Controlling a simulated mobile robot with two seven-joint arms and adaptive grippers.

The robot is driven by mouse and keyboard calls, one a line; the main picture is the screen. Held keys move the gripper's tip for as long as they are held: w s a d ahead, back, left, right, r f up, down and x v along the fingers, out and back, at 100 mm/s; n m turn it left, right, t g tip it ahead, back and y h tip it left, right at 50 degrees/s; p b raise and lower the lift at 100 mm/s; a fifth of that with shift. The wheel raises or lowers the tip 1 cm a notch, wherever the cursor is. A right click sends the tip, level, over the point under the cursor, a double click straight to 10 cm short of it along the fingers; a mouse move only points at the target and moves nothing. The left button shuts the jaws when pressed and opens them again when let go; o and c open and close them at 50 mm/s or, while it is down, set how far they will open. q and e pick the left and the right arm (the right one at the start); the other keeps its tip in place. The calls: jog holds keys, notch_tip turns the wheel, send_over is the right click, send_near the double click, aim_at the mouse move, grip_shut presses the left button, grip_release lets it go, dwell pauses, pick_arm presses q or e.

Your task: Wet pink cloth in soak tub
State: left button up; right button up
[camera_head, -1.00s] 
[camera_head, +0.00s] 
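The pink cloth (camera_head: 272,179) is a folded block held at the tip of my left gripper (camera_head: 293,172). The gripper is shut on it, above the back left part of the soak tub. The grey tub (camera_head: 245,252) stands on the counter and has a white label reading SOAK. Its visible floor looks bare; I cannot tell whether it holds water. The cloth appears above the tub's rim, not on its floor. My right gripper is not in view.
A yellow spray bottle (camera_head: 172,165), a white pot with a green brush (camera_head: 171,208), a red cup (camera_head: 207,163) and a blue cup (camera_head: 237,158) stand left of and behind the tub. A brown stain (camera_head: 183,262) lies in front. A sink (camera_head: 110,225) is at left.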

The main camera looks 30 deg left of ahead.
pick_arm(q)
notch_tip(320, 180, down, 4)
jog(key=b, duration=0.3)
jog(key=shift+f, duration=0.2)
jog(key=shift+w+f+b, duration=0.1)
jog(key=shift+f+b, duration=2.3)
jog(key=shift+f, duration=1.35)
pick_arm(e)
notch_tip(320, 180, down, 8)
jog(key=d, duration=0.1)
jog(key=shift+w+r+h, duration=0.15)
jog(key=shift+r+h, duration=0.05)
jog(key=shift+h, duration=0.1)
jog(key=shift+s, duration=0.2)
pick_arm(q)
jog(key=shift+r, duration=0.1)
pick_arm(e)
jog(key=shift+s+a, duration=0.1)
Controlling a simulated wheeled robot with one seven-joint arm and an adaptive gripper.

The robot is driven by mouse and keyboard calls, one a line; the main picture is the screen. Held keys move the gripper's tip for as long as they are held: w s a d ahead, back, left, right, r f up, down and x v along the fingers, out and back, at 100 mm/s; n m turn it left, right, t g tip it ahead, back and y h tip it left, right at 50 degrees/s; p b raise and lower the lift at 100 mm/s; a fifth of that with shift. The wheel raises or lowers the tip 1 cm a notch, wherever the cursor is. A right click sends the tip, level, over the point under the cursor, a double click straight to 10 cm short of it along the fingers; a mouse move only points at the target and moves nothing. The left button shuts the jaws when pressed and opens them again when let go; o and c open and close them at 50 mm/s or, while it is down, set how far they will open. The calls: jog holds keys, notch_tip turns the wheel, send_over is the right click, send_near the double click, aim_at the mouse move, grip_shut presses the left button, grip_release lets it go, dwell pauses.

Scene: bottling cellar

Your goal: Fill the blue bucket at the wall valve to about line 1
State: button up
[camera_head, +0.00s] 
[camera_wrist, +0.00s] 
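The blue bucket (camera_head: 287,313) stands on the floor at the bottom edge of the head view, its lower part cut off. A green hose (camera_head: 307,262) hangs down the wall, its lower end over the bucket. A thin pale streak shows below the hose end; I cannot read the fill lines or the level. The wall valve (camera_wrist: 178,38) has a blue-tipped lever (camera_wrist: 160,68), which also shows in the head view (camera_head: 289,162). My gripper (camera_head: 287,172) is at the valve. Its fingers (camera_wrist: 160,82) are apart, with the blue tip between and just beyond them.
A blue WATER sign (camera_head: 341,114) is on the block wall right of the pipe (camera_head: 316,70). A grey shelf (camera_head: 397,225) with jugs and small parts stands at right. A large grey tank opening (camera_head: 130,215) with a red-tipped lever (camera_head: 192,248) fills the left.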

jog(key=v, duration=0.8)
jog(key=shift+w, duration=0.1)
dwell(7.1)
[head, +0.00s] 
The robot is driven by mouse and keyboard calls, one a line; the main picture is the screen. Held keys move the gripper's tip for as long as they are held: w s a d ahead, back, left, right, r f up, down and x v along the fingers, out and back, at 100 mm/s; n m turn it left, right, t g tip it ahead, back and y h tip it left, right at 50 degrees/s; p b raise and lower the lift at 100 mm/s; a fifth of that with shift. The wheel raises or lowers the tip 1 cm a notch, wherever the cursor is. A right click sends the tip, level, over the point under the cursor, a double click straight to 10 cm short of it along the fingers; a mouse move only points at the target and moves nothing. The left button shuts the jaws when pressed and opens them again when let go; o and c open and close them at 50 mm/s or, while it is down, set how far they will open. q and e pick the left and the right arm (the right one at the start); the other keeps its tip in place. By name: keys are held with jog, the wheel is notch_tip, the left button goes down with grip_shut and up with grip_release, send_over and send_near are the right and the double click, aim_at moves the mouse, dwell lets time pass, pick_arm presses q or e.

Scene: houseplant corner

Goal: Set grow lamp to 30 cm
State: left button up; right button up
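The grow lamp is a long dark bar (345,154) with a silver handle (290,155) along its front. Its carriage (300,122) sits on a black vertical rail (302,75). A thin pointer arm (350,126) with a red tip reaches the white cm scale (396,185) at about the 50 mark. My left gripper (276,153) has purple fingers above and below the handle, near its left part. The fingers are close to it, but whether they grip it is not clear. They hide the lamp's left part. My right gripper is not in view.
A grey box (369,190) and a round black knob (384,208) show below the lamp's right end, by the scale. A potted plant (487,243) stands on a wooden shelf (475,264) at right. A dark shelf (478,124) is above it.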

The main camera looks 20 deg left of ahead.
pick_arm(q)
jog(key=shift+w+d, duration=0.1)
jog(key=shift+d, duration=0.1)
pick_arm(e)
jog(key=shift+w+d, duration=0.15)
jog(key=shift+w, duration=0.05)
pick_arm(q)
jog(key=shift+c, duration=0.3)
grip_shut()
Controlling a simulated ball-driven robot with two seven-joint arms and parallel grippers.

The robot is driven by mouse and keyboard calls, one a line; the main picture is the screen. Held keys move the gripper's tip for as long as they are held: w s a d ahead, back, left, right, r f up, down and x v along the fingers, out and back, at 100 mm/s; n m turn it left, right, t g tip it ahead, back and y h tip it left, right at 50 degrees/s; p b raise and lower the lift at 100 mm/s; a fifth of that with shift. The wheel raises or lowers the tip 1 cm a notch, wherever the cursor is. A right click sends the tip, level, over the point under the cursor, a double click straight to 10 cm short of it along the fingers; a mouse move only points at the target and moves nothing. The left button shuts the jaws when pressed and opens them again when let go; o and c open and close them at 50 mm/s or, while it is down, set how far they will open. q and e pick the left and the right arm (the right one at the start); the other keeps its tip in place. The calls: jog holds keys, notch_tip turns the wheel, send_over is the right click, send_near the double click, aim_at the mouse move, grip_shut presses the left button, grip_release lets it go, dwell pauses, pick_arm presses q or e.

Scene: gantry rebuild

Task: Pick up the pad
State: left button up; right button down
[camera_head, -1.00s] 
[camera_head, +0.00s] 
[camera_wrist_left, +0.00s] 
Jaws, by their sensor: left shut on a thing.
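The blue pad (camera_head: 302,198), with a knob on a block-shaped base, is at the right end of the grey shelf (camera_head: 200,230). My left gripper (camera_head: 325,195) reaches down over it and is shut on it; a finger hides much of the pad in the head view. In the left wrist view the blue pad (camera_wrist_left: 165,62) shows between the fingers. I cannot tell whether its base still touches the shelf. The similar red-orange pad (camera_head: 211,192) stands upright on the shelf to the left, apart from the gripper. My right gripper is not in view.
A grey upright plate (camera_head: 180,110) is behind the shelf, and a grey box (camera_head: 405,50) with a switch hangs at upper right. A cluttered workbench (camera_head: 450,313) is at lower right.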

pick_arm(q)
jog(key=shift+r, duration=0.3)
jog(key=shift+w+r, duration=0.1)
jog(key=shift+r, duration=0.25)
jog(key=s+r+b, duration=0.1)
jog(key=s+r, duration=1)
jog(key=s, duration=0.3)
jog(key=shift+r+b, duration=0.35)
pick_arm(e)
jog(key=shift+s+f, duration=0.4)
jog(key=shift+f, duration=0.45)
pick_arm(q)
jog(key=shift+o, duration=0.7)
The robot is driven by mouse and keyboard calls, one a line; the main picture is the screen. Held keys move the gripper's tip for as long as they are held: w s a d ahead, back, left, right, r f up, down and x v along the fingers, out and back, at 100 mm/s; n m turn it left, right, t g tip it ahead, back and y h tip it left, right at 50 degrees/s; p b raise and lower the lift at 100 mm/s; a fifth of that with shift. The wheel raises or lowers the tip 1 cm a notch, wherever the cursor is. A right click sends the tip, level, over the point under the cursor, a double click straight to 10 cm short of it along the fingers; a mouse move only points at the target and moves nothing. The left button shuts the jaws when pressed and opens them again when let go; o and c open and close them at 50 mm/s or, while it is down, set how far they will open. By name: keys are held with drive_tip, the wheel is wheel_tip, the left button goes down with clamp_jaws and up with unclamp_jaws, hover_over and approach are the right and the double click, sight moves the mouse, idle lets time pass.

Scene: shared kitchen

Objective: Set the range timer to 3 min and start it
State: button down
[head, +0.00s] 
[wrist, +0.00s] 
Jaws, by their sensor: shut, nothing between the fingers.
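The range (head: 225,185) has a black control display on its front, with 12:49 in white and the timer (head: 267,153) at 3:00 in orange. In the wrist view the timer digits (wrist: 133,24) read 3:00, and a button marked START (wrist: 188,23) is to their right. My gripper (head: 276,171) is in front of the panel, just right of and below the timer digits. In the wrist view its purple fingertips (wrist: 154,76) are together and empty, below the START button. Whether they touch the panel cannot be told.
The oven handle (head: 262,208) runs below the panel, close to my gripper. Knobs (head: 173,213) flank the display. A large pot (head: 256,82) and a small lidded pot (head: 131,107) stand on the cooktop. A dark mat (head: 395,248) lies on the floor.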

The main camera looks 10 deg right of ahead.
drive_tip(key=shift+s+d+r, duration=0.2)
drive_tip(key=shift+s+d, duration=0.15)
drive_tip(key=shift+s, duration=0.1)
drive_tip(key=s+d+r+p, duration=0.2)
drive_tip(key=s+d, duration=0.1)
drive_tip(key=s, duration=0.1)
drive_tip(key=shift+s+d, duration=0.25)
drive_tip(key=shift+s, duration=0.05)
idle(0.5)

+ + + + + + +

**Exercise objective**
Exact duplication is required for the lines above, from the line that contains "Your task: Wet pink cloth in soak tub" to the line that contains "Controlling a simulated wheeled", inclusive; omit all others.

**Task response**
Your task: Wet pink cloth in soak tub
State: left button up; right button up
[camera_head, -1.00s] 
[camera_head, +0.00s] 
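The pink cloth (camera_head: 272,179) is a folded block held at the tip of my left gripper (camera_head: 293,172). The gripper is shut on it, above the back left part of the soak tub. The grey tub (camera_head: 245,252) stands on the counter and has a white label reading SOAK. Its visible floor looks bare; I cannot tell whether it holds water. The cloth appears above the tub's rim, not on its floor. My right gripper is not in view.
A yellow spray bottle (camera_head: 172,165), a white pot with a green brush (camera_head: 171,208), a red cup (camera_head: 207,163) and a blue cup (camera_head: 237,158) stand left of and behind the tub. A brown stain (camera_head: 183,262) lies in front. A sink (camera_head: 110,225) is at left.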

The main camera looks 30 deg left of ahead.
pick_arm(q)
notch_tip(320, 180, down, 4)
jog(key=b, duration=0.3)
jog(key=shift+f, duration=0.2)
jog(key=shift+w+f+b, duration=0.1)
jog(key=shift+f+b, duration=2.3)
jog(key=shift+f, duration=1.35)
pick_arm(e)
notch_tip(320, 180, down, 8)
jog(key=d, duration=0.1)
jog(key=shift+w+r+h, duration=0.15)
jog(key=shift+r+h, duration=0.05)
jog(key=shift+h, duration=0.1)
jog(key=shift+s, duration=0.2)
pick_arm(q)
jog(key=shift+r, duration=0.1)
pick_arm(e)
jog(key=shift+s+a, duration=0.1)
Controlling a simulated wheeled robot with one seven-joint arm and an adaptive gripper.

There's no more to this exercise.